Raising capital can be one of the most critical aspects of building a successful business — and often one of the most difficult. A successful funding round can make or break a company. Entrepreneurs will likely need to seek investment dollars at various points in the life cycle of their business, and from a variety of sources, in order to raise the necessary capital to sustain and grow their business.
The fundraising process
A thorough understanding of the process of raising capital is essential to achieving the best possible funding outcome for the entrepreneur's business.
Determining the Capital Need
An entrepreneur must first determine how much capital is required to fund the business's ongoing operations and growth objectives. Before meeting with investors, the entrepreneur should possess a detailed understanding of the capital requirements of the company (for example, hiring new employees, expanding office space, purchasing or developing new technology) and how this capital will help the company achieve its overall strategic goals and long-term business plan.
Raising the right amount of capital is a careful balance. If too little capital is raised in a fundraising round, the entrepreneur may need to raise additional funds sooner than they expected, diverting attention and resources away from running the day-to-day business. Conversely, if the company tries to raise too much capital up front, it may have difficulty achieving its fundraising target, which may be perceived as a sign of weakness by investors and the broader market. The company should also consider how existing shareholders will be impacted by an injection of new capital and whether they are getting fair value for their equity.
Choosing a Funding Type
The entrepreneur must also decide what type of funding to seek for his or her business. If the company is engaged in a formal fundraising round with venture capitalists, the venture capital firms will likely seek equity ownership in the company and some degree of control over business decisions (for example, a seat on the company's board of directors). If the entrepreneur chooses to raise capital from non-institutional investors, the investment may be structured as convertible debt, which is a hybrid of debt and equity. This can make fundraising simpler, since many of the terms of the investment do not have to be decided until the next formal fundraising round.
Pre- and Post-Money Valuation
Valuation is one of the most important negotiating points when raising capital. Prior to beginning the fundraising process, the entrepreneur should determine an estimated valuation for his or her company based on a detailed and defensible set of assumptions.

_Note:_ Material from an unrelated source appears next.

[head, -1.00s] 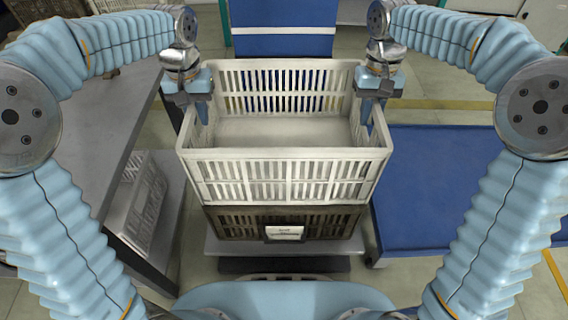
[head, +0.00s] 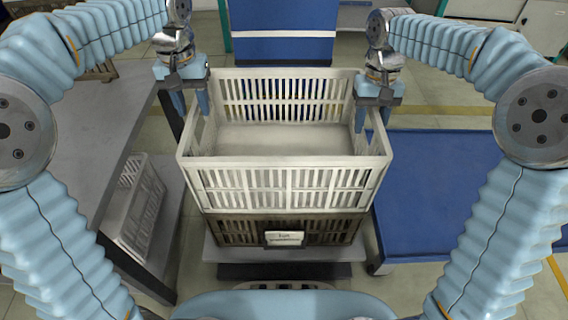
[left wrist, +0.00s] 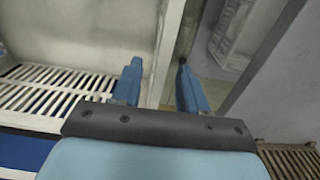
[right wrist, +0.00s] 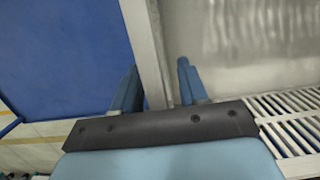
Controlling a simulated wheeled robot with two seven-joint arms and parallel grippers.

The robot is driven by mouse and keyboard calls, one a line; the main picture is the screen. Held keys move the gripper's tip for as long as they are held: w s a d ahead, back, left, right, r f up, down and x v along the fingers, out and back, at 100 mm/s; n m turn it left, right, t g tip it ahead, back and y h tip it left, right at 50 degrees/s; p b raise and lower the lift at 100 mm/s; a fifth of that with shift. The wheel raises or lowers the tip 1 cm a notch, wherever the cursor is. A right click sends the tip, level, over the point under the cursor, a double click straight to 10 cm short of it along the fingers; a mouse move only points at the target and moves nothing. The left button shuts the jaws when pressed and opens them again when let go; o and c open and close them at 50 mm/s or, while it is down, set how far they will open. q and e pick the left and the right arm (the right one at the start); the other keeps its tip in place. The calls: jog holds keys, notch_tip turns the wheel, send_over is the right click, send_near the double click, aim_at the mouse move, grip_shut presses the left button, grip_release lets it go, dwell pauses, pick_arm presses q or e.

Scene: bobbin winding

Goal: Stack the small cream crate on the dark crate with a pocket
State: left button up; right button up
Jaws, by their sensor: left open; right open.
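The cream crate (head: 285,185) sits upright on the dark crate (head: 238,230) in the head view, its edges roughly lined up with the one below. The dark crate carries a pocket with a white label (head: 284,238) on its front. My left gripper (head: 193,106) is open at the cream crate's left wall; in the left wrist view its fingers (left wrist: 157,85) stand either side of that wall. My right gripper (head: 371,120) is open at the right wall; in the right wrist view its fingers (right wrist: 155,90) also stand either side of the wall. The cream crate looks empty.
The crates stand on a grey platform (head: 218,254). A blue-topped cart (head: 440,190) is at the right. A grey table (head: 85,140) is at the left, with a light grey crate (head: 135,205) low beside it. A blue panel (head: 283,40) stands behind.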

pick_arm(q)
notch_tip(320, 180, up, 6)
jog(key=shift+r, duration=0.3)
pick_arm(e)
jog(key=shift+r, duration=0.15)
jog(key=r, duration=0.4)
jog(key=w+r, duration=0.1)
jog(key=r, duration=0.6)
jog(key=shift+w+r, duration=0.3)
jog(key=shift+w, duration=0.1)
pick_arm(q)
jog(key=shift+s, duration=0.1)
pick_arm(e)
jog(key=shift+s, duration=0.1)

Private equity and venture capital fundraising typically involve negotiating a "pre-money" and "post-money" valuation of the business in order to determine what percentage of the company investors will receive in exchange for the capital they are willing to provide. Pre-money valuation is the value of the company before the new capital investment is included. Post-money valuation is the pre-money valuation of the company plus the value of the new capital invested.
Meeting With Investors
Once the entrepreneur understands what the goals of the fundraising round will be, he or she must begin the process of pitching to multiple potential investors. Most experts recommend that this process be as condensed as possible, since the time required to prepare for and hold meetings can take away from the entrepreneur's ability to run the day-to-day operations of the business. Since most institutional sources of money are constantly being pitched investment ideas, the entrepreneur should leverage his or her personal and professional networks to line up warm introductions to potential investors.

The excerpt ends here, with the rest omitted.